The drive up the coastline took us through Gros Morne National park, again entry was free given our Parks Canada pass. This 1805 square km park was declared a UNESCO World Heritage park in 1987. With our schedule, we had little time to explore the many different hiking opportunities here but we did stop at a few of the scenic viewpoints. We really enjoyed The Arches provincial park, which showcases a rock formation that over the years has been eroded by wind and water to form an arch. Truly an incredible natural site to see. This park is a great place to see widelife like moose and many different species of birds. Perhaps another visit is in order so we can explore the park more throughouly. 

We made it all the way up to the northernmost most tip to L'Anse aux Meadows, a historical site where the Vikings roamed thousands of years ago. Reminants of a former Viking village were discovered here and you can now roam through the area and explore different replications of the buildings that Parks Canada maintains. They also have an informative discovery centre where you can learn more about the Vikings. While we were driving to the site as we came around a bend in the road, we saw a moose at the side of the road. He (at least we think it was a he) looked like he wanted to cross the road so we came to a stop and just watched. We'd seen enough signs warning to watch out for moose and about moose/car accidents that we didn't want to become a statistic. He looked at us briefly (and yes I did get a couple photos) before crossing the road and running into the woods. Long may he live. 

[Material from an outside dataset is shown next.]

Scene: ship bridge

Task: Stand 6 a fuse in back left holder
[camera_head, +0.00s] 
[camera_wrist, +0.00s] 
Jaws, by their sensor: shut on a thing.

Our first encounter with a Newfie was quite funny. We were stop at the side of the road in a small fishing village on our way up to L'Anse aux Meadows because we saw an iceberg and wanted to take a couple pictures. An older gentleman came walking up to us and says (need to be spoken with a Newfie accent): " Do ya wanna see a big one? Just head around them there bend and at the intersection's a gap and you'll see a big one." What a friendly gent. We thanked him for the advise and went on our merry way. We never did figure out which intersection he was referring to, but we did see plenty of bergs along the way.